» **JOB**:
Your task is to copy the listing exactly. Drop any pictures from the copy.

» **TASK INPUTS**:
——
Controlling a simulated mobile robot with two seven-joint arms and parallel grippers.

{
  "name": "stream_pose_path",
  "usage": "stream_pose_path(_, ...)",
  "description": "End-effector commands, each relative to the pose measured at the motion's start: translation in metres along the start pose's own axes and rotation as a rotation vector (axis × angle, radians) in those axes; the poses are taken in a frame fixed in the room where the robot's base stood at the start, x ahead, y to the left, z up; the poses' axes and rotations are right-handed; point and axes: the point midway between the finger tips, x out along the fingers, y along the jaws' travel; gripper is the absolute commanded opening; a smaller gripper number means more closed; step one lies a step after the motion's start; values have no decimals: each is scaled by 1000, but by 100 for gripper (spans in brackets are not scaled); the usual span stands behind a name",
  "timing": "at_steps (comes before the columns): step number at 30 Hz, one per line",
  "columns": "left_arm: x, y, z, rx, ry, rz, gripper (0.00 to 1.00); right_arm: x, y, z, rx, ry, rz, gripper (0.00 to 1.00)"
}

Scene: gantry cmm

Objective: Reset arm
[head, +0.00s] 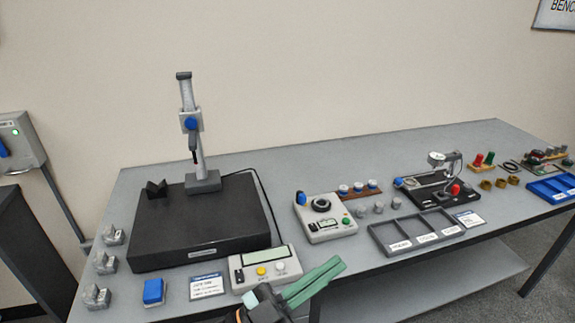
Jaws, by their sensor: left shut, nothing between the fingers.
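My left gripper (318,281) shows at the bottom centre of the head view, with green fingers pointing up and to the right. The fingers are shut together with nothing between them. It is in front of the bench's near edge, beside a small grey display box (264,268) with a yellow and a white button, and covers part of that box's lower right side. My right gripper is not in view.
The grey bench (330,155) holds a height gauge (195,140) on a black plate (200,222), a dial device (325,215), a grey sorting tray (415,232), a black fixture (437,185) and a blue tray (553,188). Metal parts (105,262) and a blue block (154,291) stand front left. The back middle is clear.

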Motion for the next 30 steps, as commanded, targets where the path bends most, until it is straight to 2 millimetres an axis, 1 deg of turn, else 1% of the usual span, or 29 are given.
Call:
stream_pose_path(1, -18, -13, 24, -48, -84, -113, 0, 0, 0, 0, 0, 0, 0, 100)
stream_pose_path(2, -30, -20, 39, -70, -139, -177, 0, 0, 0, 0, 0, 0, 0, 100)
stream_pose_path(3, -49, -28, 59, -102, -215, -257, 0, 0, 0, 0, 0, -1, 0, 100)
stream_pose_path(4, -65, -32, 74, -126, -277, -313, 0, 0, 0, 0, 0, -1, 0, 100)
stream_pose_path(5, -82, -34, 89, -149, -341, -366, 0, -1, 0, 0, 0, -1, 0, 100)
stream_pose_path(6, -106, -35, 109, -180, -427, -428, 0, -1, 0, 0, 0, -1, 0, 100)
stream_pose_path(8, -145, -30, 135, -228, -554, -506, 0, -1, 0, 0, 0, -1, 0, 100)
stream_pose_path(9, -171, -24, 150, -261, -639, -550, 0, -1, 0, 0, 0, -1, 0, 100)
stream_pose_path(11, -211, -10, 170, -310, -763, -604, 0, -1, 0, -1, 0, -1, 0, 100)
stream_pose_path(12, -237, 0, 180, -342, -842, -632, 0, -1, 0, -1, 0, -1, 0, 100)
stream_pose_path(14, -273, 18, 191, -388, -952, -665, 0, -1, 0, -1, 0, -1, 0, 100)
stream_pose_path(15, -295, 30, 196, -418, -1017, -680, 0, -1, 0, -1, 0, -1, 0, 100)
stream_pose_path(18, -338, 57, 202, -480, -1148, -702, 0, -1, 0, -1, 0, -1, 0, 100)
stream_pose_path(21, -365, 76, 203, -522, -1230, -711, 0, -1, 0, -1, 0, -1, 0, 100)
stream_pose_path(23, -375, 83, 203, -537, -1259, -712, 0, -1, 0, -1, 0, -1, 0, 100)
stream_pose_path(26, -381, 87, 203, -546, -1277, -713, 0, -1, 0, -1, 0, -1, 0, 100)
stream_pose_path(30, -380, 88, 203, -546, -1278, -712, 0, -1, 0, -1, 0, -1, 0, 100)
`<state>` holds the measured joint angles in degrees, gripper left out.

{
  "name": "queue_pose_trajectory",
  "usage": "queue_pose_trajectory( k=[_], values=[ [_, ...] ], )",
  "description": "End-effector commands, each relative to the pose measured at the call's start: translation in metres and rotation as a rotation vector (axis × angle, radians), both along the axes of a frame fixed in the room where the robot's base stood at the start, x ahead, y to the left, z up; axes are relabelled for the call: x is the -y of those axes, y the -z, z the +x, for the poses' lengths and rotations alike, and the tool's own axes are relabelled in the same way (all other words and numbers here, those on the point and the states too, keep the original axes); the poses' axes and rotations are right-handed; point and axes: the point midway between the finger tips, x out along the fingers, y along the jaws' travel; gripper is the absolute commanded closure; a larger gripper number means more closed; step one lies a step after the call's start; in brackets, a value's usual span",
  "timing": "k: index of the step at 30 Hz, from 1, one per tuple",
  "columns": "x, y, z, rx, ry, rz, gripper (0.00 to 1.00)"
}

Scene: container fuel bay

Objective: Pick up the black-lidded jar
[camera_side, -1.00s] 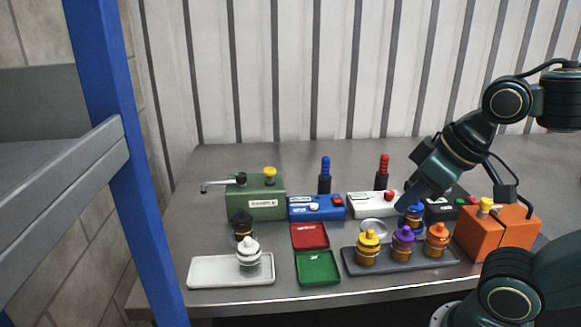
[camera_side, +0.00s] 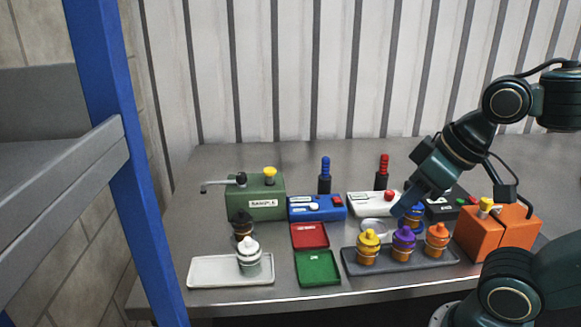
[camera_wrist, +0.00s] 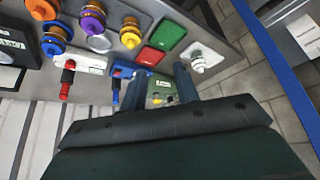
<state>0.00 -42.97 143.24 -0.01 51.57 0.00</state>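The black-lidded jar (camera_side: 241,223) stands upright on the table at the left in the side view, in front of the green SAMPLE box (camera_side: 255,198) and behind the white tray (camera_side: 212,271). I cannot make it out in the wrist view, where a finger may cover it. My gripper (camera_side: 412,203) is far to the right of it, low over the blue-lidded jar (camera_side: 411,216) and partly hiding that jar. In the wrist view my gripper (camera_wrist: 160,82) has its two fingers apart, with the distant green box (camera_wrist: 161,91) showing between them. It holds nothing.
A white-lidded jar (camera_side: 249,257) stands on the white tray. Yellow, purple and orange-lidded jars stand on a grey tray (camera_side: 400,268). Red (camera_side: 310,236) and green (camera_side: 318,267) trays lie between. Blue (camera_side: 317,208) and white boxes stand behind, an orange box (camera_side: 497,235) at right.

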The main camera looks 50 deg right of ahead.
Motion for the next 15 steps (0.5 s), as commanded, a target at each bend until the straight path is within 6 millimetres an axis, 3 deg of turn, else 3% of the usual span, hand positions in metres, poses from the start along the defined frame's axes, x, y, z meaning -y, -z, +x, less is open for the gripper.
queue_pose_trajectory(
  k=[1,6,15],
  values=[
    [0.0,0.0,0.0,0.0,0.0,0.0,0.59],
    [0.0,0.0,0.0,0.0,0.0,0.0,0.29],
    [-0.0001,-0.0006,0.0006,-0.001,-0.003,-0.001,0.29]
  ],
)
——
» **FINISHED TASK**:
Controlling a simulated mobile robot with two seven-joint arms and parallel grippers.

{
  "name": "stream_pose_path",
  "usage": "stream_pose_path(_, ...)",
  "description": "End-effector commands, each relative to the pose measured at the motion's start: translation in metres along the start pose's own axes and rotation as a rotation vector (axis × angle, radians) in those axes; the poses are taken in a frame fixed in the room where the robot's base stood at the start, x ahead, y to the left, z up; the poses' axes and rotations are right-handed; point and axes: the point midway between the finger tips, x out along the fingers, y along the jaws' travel; gripper is the absolute commanded opening; a smaller gripper number means more closed; step one lies a step after the motion's start; values have no decimals: each is scaled by 1000, but by 100 for gripper (spans in brackets are not scaled); the usual span stands behind a name",
  "timing": "at_steps (comes before the columns): step number at 30 Hz, one per line",
  "columns": "left_arm: x, y, z, rx, ry, rz, gripper (0.00 to 1.00); right_arm: x, y, z, rx, ry, rz, gripper (0.00 to 1.00)"
}

Scene: gantry cmm

Objective: Reset arm
[head, +0.00s] 
Jaws, by their sensor: left shut, nothing between the fingers.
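My left gripper (318,281) shows at the bottom centre of the head view, with green fingers pointing up and to the right. The fingers are shut together with nothing between them. It is in front of the bench's near edge, beside a small grey display box (264,268) with a yellow and a white button, and covers part of that box's lower right side. My right gripper is not in view.
The grey bench (330,155) holds a height gauge (195,140) on a black plate (200,222), a dial device (325,215), a grey sorting tray (415,232), a black fixture (437,185) and a blue tray (553,188). Metal parts (105,262) and a blue block (154,291) stand front left. The back middle is clear.

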Motion for the next 30 steps, as commanded, targets where the path bends most, until it is straight to 2 millimetres an axis, 1 deg of turn, else 1% of the usual span, or 29 are given.
Call:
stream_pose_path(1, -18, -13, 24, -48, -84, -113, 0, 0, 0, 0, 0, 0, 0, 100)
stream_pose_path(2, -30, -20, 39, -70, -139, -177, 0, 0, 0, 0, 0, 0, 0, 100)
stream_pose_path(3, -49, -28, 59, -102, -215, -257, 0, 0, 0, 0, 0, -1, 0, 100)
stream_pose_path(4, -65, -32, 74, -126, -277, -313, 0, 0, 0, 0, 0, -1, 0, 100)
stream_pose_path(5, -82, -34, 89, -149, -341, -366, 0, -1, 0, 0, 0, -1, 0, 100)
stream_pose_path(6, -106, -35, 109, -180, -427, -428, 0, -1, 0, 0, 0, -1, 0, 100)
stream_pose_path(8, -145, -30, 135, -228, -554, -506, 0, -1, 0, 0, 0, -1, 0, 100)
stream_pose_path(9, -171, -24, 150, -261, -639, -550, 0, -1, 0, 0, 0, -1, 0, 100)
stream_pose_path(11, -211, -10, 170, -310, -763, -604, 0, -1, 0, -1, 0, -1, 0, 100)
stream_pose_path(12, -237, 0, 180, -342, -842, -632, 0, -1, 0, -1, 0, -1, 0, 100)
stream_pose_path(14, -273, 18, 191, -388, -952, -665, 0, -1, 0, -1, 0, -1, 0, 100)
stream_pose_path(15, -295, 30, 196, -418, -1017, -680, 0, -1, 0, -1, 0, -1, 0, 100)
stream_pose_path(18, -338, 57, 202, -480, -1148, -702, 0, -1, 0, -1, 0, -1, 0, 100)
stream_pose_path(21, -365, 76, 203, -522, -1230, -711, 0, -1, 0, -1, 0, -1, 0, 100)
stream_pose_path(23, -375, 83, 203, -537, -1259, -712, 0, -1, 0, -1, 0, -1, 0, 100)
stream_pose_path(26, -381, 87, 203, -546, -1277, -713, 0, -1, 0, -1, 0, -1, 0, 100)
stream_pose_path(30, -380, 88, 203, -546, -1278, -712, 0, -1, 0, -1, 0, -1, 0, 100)
`<state>` holds the measured joint angles in degrees, gripper left out.

{
  "name": "queue_pose_trajectory",
  "usage": "queue_pose_trajectory( k=[_], values=[ [_, ...] ], )",
  "description": "End-effector commands, each relative to the pose measured at the call's start: translation in metres and rotation as a rotation vector (axis × angle, radians), both along the axes of a frame fixed in the room where the robot's base stood at the start, x ahead, y to the left, z up; axes are relabelled for the call: x is the -y of those axes, y the -z, z the +x, for the poses' lengths and rotations alike, and the tool's own axes are relabelled in the same way (all other words and numbers here, those on the point and the states too, keep the original axes); the poses' axes and rotations are right-handed; point and axes: the point midway between the finger tips, x out along the fingers, y along the jaws' travel; gripper is the absolute commanded closure; a larger gripper number means more closed; step one lies a step after the call's start; in brackets, a value's usual span",
  "timing": "k: index of the step at 30 Hz, from 1, one per tuple",
  "columns": "x, y, z, rx, ry, rz, gripper (0.00 to 1.00)"
}

Scene: container fuel bay

Objective: Pick up the black-lidded jar
[camera_side, -1.00s] 
[camera_side, +0.00s] 
[camera_wrist, +0.00s] 
<state>0.00 -42.97 143.24 -0.01 51.57 0.00</state>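The black-lidded jar (camera_side: 241,223) stands upright on the table at the left in the side view, in front of the green SAMPLE box (camera_side: 255,198) and behind the white tray (camera_side: 212,271). I cannot make it out in the wrist view, where a finger may cover it. My gripper (camera_side: 412,203) is far to the right of it, low over the blue-lidded jar (camera_side: 411,216) and partly hiding that jar. In the wrist view my gripper (camera_wrist: 160,82) has its two fingers apart, with the distant green box (camera_wrist: 161,91) showing between them. It holds nothing.
A white-lidded jar (camera_side: 249,257) stands on the white tray. Yellow, purple and orange-lidded jars stand on a grey tray (camera_side: 400,268). Red (camera_side: 310,236) and green (camera_side: 318,267) trays lie between. Blue (camera_side: 317,208) and white boxes stand behind, an orange box (camera_side: 497,235) at right.

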The main camera looks 50 deg right of ahead.
Motion for the next 15 steps (0.5 s), as commanded, a target at each bend until the straight path is within 6 millimetres an axis, 3 deg of turn, else 3% of the usual span, hand positions in metres, poses from the start along the defined frame's axes, x, y, z meaning -y, -z, +x, less is open for the gripper.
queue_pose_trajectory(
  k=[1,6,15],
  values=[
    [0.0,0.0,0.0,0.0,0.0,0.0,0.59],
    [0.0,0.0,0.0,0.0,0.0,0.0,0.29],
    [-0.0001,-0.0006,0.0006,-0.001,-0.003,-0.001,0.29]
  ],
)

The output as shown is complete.